The horizontal component of earth's magnetic field at a place is $$3.5 \times 10^{-5} \text{ T}$$. A very long straight conductor carrying current of $$\sqrt{2} \text{ A}$$ in the direction from South east to North West is placed. The force per unit length experienced by the conductor is ________ $$\times 10^{-6} \text{ N m}^{-1}$$.

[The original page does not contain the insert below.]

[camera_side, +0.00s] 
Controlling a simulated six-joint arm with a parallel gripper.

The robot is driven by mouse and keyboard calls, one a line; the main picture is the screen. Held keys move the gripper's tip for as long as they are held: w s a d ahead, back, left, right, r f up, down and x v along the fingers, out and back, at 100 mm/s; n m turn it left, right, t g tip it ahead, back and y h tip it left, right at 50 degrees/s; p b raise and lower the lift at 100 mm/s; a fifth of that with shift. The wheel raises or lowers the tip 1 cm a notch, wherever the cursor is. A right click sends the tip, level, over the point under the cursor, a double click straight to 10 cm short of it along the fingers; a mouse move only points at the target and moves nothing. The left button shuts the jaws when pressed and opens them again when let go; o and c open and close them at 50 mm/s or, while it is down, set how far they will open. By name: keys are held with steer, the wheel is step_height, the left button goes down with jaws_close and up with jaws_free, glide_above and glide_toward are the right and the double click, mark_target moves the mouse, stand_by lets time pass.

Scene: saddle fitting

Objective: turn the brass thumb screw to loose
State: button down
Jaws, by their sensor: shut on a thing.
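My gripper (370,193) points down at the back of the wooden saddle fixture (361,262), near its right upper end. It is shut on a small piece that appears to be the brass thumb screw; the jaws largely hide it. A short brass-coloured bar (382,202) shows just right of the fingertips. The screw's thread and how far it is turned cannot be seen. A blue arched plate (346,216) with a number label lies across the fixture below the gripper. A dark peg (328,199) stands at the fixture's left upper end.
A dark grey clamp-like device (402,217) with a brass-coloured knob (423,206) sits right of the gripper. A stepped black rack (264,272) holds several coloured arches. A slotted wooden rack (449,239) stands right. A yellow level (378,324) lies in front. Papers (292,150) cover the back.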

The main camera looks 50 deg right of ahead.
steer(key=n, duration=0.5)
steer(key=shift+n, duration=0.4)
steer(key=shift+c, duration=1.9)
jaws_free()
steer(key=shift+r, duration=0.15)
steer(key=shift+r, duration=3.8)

The force per unit length on a current-carrying conductor in a magnetic field is given by $$\frac{F}{L} = I \times B \times \sin\theta$$, where $$\theta$$ is the angle between the direction of current and the magnetic field. The horizontal component of Earth’s magnetic field is $$B_H = 3.5 \times 10^{-5} \text{ T}$$ directed towards geographic North, and the current is $$I = \sqrt{2} \text{ A}$$ flowing from South-East to North-West. The angle between the North-West direction and the North direction is $$45°$$, so the angle between the current direction (SE to NW) and $$B_H$$ (pointing North) is $$\theta = 45°$$.

Substituting into the formula gives

$$\frac{F}{L} = I \times B_H \times \sin 45°$$

$$\frac{F}{L} = \sqrt{2} \times 3.5 \times 10^{-5} \times \frac{1}{\sqrt{2}}$$

$$\frac{F}{L} = 3.5 \times 10^{-5} = 35 \times 10^{-6} \text{ N/m}$$

Therefore, the correct answer is $$35$$.